*Robot trajectory data*
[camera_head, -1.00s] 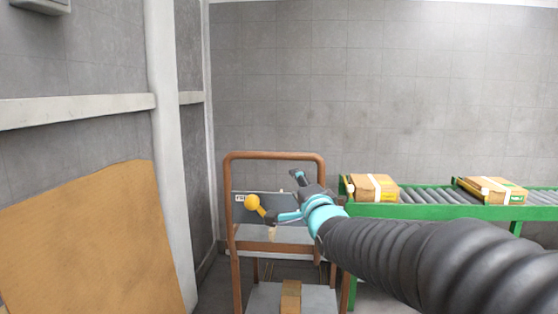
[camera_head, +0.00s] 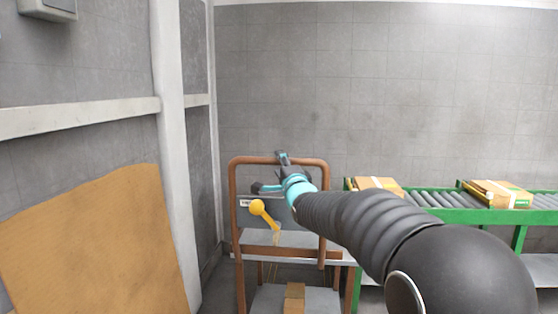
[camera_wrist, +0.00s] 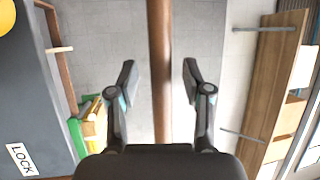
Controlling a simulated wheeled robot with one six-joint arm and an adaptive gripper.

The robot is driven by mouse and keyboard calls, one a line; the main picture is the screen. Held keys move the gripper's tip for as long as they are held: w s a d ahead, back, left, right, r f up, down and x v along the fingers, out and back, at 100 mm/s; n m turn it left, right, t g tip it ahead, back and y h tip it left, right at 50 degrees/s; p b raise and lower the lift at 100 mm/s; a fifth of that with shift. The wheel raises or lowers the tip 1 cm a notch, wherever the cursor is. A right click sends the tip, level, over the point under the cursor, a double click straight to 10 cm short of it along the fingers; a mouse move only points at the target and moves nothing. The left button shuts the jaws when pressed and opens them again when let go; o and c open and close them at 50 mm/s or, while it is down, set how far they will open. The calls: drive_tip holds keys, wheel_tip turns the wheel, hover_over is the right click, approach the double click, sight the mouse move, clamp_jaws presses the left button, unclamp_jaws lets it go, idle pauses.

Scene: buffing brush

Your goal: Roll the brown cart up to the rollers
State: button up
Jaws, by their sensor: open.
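The brown cart (camera_head: 235,222) stands in the middle of the head view, with an upright tube frame and a top rail. A grey panel under the rail carries a lever with a yellow knob (camera_head: 257,207) and a LOCK label (camera_wrist: 21,160). My gripper (camera_head: 274,172) is at the top rail in the head view. In the wrist view, its two fingers are spread on either side of the brown rail (camera_wrist: 160,40), with gaps on both sides. The rollers (camera_head: 435,199) lie on a green conveyor frame (camera_head: 430,214) to the right of the cart; my arm hides part of the view between.
Two cardboard boxes (camera_head: 495,195) (camera_head: 378,185) sit on the conveyor. Another box (camera_head: 294,294) is on the cart's lower shelf. A large brown board (camera_head: 90,240) and a white pillar (camera_head: 172,150) stand on the left. A grey wall is behind.

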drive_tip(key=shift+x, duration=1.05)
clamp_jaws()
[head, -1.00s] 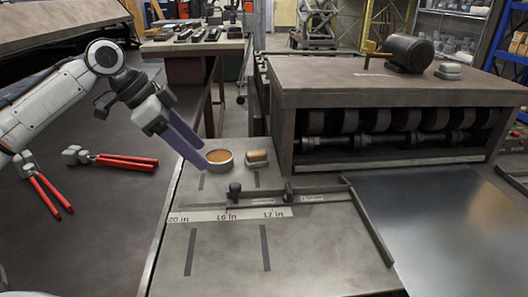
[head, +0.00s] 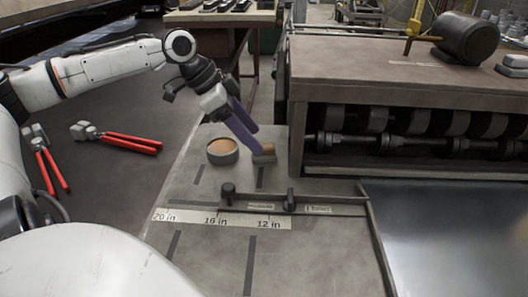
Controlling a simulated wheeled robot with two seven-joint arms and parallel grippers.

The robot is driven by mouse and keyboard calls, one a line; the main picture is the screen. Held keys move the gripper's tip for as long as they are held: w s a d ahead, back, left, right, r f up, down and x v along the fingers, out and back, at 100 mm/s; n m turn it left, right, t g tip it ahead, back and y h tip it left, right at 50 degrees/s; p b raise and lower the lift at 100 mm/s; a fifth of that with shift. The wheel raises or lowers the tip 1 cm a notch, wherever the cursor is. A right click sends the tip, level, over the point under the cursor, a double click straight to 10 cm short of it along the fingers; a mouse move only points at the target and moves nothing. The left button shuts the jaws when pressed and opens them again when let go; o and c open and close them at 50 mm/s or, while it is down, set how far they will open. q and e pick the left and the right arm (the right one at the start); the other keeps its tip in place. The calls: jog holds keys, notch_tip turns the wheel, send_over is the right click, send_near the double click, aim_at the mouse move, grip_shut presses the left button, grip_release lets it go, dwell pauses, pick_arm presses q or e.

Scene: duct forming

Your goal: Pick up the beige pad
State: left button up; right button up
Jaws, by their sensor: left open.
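The fingers are open and partly cover the pad. I cannot tell whether they touch it. My right gripper is not in view.
The round tin (head: 222,154) with orange-brown contents stands close left of the pad. The roller machine (head: 400,115) rises to the right. A stop bar (head: 300,200) and ruler strip (head: 215,218) lie in front. Red-handled snips (head: 130,142) lie on the left.

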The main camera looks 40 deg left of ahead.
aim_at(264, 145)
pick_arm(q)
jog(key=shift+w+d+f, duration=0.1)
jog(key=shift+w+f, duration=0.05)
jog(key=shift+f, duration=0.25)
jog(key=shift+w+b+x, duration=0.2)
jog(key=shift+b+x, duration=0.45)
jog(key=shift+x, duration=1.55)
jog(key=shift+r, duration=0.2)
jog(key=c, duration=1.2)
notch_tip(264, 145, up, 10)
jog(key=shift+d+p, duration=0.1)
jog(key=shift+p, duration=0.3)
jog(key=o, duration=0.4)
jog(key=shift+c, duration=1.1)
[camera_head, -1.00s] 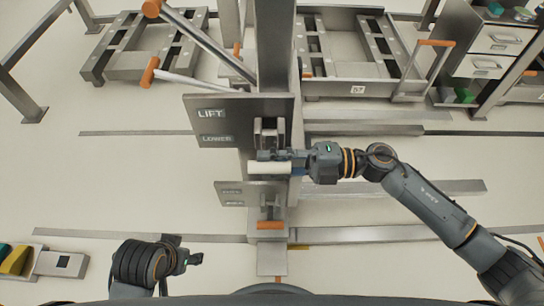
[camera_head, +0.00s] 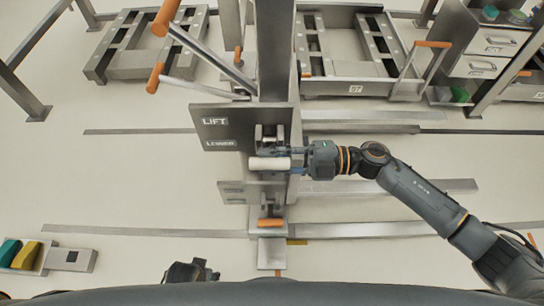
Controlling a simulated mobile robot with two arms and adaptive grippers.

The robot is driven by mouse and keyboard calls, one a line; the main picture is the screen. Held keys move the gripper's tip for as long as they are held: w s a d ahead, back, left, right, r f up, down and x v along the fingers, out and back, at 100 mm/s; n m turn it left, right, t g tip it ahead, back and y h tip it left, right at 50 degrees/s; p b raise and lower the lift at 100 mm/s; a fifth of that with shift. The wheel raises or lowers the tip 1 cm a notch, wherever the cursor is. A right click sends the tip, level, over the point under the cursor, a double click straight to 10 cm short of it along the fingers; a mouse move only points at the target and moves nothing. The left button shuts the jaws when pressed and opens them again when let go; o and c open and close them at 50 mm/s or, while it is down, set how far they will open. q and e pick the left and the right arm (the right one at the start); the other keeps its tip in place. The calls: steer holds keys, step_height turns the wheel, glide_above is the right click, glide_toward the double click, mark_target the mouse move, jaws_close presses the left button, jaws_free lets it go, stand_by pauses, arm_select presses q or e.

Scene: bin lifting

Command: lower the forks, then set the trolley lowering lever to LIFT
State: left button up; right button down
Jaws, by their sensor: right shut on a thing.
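The trolley's metal mast carries a dark plate (camera_head: 225,128) with the words LIFT above and LOWER below. A lever with a white cylindrical handle (camera_head: 268,164) sticks out beside the plate, level with a spot a little below the word LOWER. My right gripper (camera_head: 285,160) is shut on this handle, coming in from the right. My left gripper (camera_head: 200,271) is low in the picture, left of the mast and apart from the trolley; its jaws are too small and dark to judge. The forks cannot be made out clearly.
Orange-ended bars (camera_head: 160,75) reach out left of the mast. Metal pallet frames (camera_head: 140,45) stand behind on both sides. A drawer cabinet (camera_head: 485,55) is at the back right.

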*What you should do*
Through the last line of the entries above, beginning at the line containing "State: left button up; right button down", transcribe each line exactly, both ends included and nothing more.

*Result of the task*
State: left button up; right button down
Jaws, by their sensor: right shut on a thing.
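The trolley's metal mast carries a dark plate (camera_head: 225,128) with the words LIFT above and LOWER below. A lever with a white cylindrical handle (camera_head: 268,164) sticks out beside the plate, level with a spot a little below the word LOWER. My right gripper (camera_head: 285,160) is shut on this handle, coming in from the right. My left gripper (camera_head: 200,271) is low in the picture, left of the mast and apart from the trolley; its jaws are too small and dark to judge. The forks cannot be made out clearly.
Orange-ended bars (camera_head: 160,75) reach out left of the mast. Metal pallet frames (camera_head: 140,45) stand behind on both sides. A drawer cabinet (camera_head: 485,55) is at the back right.

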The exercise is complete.